Building back better sebagai prinsip dari rehabilitasi dan rekonstruksi merupakan cermin dari PRB sebagai paradigma. tentu dengan ketentuan, prinsip tersebut dipahami secara holistik. tidak saja dilihat dari aspek fisik, tapi juga non fisik. tidak saja pada ancaman bencana primer, tapi juga seluruh ancaman atau risiko bencana yang ada atau mungkin ada. tidak saja pada aspek manusianya, termasuk sistem sosial ekonomi -  tapi juga aspek ekologis. artinya pembangunan harus lebih baik dari sebelumnya dipahami secara menyeluruh, lintas isu dan lintas sektoral.

Polemik relokasi penduduk terkena bencana erupsi gunung sinabung terkait lahan menjadi menarik. Saat lahan yang dibutuhkan berada pada kawasan hutan lindung. Jika dilihat dari aspek kemanusiaan - maka apalah artinya hutan lindung. hutan bisa saja dibangun ditempat lain. tapi manusia yang terkena bencana, harus segera mendapatkan kepastian kehidupannya. Namun dari aspek ekologis, seberapa penting fungsi hutan lindung menopang sistem ekologis pada lingkungan setempat maupun lingkungan bawahnya. apa dampak yang mungkin terjadi, jika fungsi hutan hilang. tidak saja fungsi lingkungan, apakah keragaman hayati akan terganggu. misalnya adanya satwa atau tanaman endemik yang hanya ada diwilayah tersebut. atau kawasan tersebut menjadi bagian dari habitat satwa yang terancam puncah. Aspek lain tentu akan memiliki pertimbangan, seperti ketersediaan air, udara, atau bahkan hak tenurial masyarakat lainnya.

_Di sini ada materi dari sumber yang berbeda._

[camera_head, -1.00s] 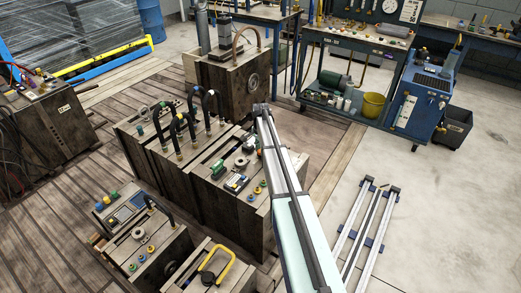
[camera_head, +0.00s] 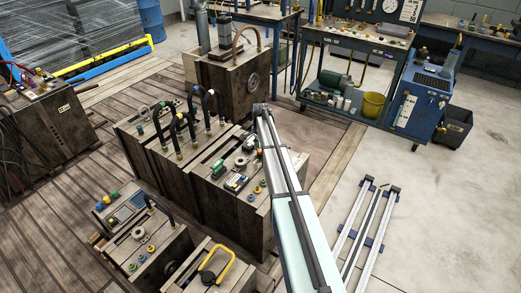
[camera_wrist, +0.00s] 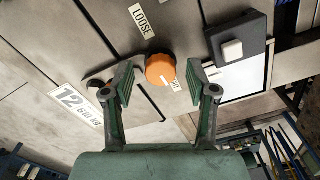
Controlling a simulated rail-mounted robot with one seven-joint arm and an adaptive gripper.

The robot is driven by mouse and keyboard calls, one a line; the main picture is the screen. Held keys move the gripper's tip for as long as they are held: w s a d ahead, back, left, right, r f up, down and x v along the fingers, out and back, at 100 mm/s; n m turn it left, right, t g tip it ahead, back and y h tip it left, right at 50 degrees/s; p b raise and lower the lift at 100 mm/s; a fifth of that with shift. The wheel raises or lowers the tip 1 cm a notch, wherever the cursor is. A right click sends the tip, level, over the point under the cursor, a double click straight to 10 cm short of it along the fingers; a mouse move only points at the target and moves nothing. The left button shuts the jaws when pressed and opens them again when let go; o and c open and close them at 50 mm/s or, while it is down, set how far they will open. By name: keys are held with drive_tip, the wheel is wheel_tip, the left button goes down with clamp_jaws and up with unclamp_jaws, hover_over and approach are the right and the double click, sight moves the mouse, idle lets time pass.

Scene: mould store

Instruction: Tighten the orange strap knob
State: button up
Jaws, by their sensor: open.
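The orange strap knob (camera_wrist: 160,69) is in the wrist view, on a grey-brown mould face. My gripper (camera_wrist: 160,81) is open, with one green-padded finger on each side of the knob. A gap shows between each finger and the knob. A "LOOSE" label (camera_wrist: 143,19) is above the knob. Another small label (camera_wrist: 170,84) is just below it, partly hidden and hard to read. In the head view my arm reaches over the moulds; the gripper and the orange knob cannot be made out there.
A dark box with a white button (camera_wrist: 232,50) is close to the right finger. A "12 / 610 kg" plate (camera_wrist: 77,106) is at left. In the head view, black hoses (camera_head: 193,118) rise from the moulds (camera_head: 237,208), and floor rails (camera_head: 370,225) lie at right.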

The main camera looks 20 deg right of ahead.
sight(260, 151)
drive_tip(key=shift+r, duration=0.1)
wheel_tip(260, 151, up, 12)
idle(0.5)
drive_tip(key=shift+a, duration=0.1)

Suksesnya BRR membangun rumah buat warga aceh dan nias   sisi jumlah patut diapresiasi. tidak sedikit jumlah rumah yang harus dibangun hanya dalam tempo 5 tahun masa kerja BRR. tapi, diantara bangunan yang "mungkin" jauh lebih bagus dari bangunan sebelumnya sudah secara otomatis menjadi indikator keberhasilan dari prinsip building back better? Belum tentu. tanpa menghilangkan apresiasi dan hormat para pekerja dan relawan atas pembangunan rumah, kita bisa lihat dari sisi lokasi. apakah lokasi rumah-rumah yang telah dibangun masih berada di wilayah rawan bencana tinggi? apakah bangunan yang berdiri berdasarkan rekonstruksi tahan gempa? apakah fasilitas yang disediakan telah menjamin terjadinya proses evakuasi jika terjadi bencana? itu baru dari aspek fisik, bagaimana dengan cara pandang, pendidikan, ekonomi maupun sistem sosial masyarakat. apakah telah dapat dikatakan lebih baik dari sebelum kejadian bencana tsunami 2004?

PRB sebagai paradima dalam rehabilitasi dan rekonstruksi menjadi lekat pada seluruh program atau pendekatan maupun kegiatan yang dibutuhkan. kembali lagi -  kajian risiko menjadi penting dilakukan sebagai bagian dari perencanaan rehabilitasi dan rekonstruksi. dan kajian risiko sendiri perlu dikaji ulang, baik komponen-komponen yang ada maupun pendekatannya. Kajian risiko harus mampu menemukenali penyebab dan pembentuk risiko. sehingga upaya pengelolaan risiko bencana menjadi tepat sasaran. Dan dalam proses untuk kebutuhan rehabilitasi dan rekonstruksi - kajian risiko tidak hanya terfokus pada ancaman bencana primer (penyebab kejadian bencana saat itu), tapi juga risiko lain yang ada diwilayah tersebut. tidak hanya fokus pada pemenuhan kebutuhan saat itu, tapi juga harus memperhatikan kecenderungan perubahan ke depan. Dan dampak perubahan iklim perlu menjadi pertimabangan utama. sehingga proses rekabilitasi dan rekonstruksi akan menjadi bagian tidak terpisahkan dalam upaya adapatasi perubahan iklim. tidak hanya dalam menentukan lokasi relokasi misalnya, tapi juga dalam menentukan mata pencaharian, membangunan  infrastruktur dll.